It also just so happens that I grew up in a Spanish language home, I am Latino. You look around you in the tech community, especially when I was first starting to make these observations in 2012, 2013, and they’re just too few people from either Latino origin, or black and brown people generally working in tech. I figured that’s an actual problem. That’s a real thing that we need to solve somehow, and I came up with a whole bunch of horrible ideas for how to solve it, first, that didn’t work out. While I was trying to code my way out of the problem, because of course the first thing I thought of was I’ll build a solution in software, so I’m trying to code my way out of this problem, meanwhile, I start taking some vacation days from PayPal, I took a whole punch of days from PayPal to go to a youth correctional facility to teach young men how to code.

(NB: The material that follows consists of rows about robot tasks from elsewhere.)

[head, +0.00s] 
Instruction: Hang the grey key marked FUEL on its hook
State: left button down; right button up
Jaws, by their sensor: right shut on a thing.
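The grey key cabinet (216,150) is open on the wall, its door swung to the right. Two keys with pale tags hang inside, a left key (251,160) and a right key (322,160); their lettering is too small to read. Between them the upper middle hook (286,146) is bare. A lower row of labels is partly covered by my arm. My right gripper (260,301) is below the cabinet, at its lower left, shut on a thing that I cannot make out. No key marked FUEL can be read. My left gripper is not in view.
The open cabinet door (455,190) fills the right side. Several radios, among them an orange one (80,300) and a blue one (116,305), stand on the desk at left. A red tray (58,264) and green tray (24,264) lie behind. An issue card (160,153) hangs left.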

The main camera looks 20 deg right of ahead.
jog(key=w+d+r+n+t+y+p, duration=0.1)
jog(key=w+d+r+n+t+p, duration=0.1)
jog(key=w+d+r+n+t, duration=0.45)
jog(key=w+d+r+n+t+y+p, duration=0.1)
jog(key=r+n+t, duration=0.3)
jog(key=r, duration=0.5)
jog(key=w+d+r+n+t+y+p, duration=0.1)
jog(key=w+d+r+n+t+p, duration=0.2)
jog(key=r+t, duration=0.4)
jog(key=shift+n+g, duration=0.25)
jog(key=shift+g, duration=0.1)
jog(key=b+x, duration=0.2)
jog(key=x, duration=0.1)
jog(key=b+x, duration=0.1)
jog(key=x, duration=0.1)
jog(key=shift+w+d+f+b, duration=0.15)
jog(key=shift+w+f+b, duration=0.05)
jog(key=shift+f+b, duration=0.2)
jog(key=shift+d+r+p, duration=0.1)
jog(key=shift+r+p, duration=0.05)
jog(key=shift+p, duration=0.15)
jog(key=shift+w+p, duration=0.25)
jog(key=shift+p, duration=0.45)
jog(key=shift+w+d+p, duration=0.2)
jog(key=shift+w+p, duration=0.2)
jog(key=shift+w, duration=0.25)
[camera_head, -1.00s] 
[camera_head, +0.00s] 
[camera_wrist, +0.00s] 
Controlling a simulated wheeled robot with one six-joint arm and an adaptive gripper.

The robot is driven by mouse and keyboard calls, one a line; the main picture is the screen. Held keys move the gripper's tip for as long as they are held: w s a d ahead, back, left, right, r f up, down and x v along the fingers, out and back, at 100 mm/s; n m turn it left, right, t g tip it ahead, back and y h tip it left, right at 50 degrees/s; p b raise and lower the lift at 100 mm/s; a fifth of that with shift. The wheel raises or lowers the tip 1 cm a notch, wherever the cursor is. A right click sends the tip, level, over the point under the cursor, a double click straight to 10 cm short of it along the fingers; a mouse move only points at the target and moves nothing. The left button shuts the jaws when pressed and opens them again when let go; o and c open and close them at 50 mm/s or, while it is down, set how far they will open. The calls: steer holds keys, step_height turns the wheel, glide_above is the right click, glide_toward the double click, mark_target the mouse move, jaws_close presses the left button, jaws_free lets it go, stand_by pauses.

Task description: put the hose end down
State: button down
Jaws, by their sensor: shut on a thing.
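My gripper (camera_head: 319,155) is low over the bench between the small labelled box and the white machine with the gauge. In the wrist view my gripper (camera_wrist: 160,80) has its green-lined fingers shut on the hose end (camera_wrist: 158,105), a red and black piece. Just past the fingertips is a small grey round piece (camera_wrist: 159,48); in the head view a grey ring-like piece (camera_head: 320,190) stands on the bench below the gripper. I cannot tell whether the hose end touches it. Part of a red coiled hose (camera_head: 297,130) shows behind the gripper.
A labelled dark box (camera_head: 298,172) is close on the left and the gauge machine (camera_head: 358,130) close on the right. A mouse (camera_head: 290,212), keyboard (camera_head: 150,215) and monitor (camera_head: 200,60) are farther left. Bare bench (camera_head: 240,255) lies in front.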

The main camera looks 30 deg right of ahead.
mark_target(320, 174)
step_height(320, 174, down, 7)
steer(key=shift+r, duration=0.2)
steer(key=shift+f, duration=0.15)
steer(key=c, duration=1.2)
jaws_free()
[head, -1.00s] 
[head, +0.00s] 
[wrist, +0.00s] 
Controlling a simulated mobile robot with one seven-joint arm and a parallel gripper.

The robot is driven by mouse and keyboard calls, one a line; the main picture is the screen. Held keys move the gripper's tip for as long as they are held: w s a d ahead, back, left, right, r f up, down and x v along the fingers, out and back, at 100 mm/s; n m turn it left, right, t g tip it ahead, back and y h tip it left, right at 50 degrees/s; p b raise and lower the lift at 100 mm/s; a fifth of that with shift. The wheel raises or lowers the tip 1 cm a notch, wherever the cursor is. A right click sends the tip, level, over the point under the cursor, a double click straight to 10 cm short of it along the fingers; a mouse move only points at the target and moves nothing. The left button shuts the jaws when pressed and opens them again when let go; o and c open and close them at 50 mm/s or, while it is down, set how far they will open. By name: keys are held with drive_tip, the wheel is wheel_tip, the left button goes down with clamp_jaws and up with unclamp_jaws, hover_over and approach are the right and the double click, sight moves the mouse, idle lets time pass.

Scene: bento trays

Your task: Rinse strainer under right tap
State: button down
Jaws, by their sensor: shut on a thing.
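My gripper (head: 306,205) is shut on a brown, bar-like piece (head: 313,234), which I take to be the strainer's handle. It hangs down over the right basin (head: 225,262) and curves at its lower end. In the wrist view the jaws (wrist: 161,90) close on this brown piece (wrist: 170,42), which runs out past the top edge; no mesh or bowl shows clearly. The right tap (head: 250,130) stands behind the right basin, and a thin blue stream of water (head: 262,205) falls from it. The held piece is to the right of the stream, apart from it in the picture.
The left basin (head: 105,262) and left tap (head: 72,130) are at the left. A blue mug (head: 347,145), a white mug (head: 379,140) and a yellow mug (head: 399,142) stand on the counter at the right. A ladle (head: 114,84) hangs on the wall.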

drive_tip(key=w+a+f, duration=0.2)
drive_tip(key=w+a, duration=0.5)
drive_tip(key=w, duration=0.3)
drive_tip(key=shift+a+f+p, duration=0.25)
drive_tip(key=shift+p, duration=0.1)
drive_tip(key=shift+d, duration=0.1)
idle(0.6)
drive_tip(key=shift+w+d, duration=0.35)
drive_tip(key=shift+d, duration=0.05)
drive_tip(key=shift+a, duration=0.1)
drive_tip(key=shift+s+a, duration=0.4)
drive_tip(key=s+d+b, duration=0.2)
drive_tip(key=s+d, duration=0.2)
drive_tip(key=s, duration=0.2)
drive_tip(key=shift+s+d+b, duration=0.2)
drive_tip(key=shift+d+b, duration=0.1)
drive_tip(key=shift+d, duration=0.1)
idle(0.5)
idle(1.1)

I figured this is at least some small thing that I can do while I figure this out. That ended up kind of turning into Resilient Coders, that ended up sort of being the first cohort that we ever ran, where I discovered that a lot of these young men, not only did they have a real interest in technology, but damn some of them are really good at it. Some of them were really smart, really intelligent. Look when I say really smart, and really intelligent I don’t mean that it’s like a patronizing head pat, like, oh, you’re so smart in a nonprofit-y kind of way. No. I mean, I would have identified them as the smart kid at my high school, like they were figuring their way around problems. They were incredibly resourceful. They were creative. They were aggressive. They were tough.
These were all the things that I was also trying to hire for at PayPal. It’s also the stuff that doesn’t show up on their resume. Right? I figured man, we would all be better off, both, like a whole bunch of different communities, if you want to call them that, would all be better off if the folks who don’t have access to those jobs would be better off, because of you access those jobs. The folks who are out here looking to hire technologists would be better off because they have a much broader talent pool to pull from, and at that point we’re not just trying to find the best and the brightest among the luckiest, we’re trying to find the best and the brightest full stop.
David: Right? We started running Resilient Coders, we started as a high school program, and we worked with a handful of young people who were just a little bit beyond high school, as well, but we kind of turned a blind eye, and let them join, and those individuals ended up becoming very successful. We discovered that really our sweet spot is this group of folks who are just a little bit older, 18 to 26, 27-ish. Early in their careers, but again beyond high school, but would come to our cohorts with no books, and open, and ready to learn, because to them this was a real opportunity for economic empowerment.
Heath: I was looking up as you were talking, a couple of things that came to mind, first of all, so I guess you’re saying Pokemon is not going to solve real problems. Right? I got that part. You mentioned going to prison, so that’s interesting because one of the few podcasts I listen to, and talk about picking a fight, I do listen to Lance Armstrong’s podcast, I know in cycling circles that’s frowned upon, but he has some really amazing guests, almost none of whom have anything to do with cycling. He had a show, one of his recent shows, was with the Last Mile. Have you heard of them?
Heath: It’s down in San Quentin.
David: Yes, I have heard of them.
Heath: Yeah. That was fascinating, so we had the founder, who reminds me, his story, I’m sure in some ways reminds me of you as much as he was a Silicon Valley, well, he’s a Silicon Valley VC, but the point is he was in tech having no interest, or nothing to do with ultimately what he was doing, but one thing led to another, and he founded The Last Mile Project. Lance had him on the show. He had two alumni, prisoners, one of whom was a murderer, who were on the show. It was fascinating, so that’s interesting that you had that experience. The other thing you mentioned, solving real problems that exist in areas that you may not know. We had a guest of The Dirt, we had Tim Buntel who’s a board member of Smarter in the City, and he said the same thing. A lot of their cohort, they have ideas for solving problems that people wouldn’t even now exist.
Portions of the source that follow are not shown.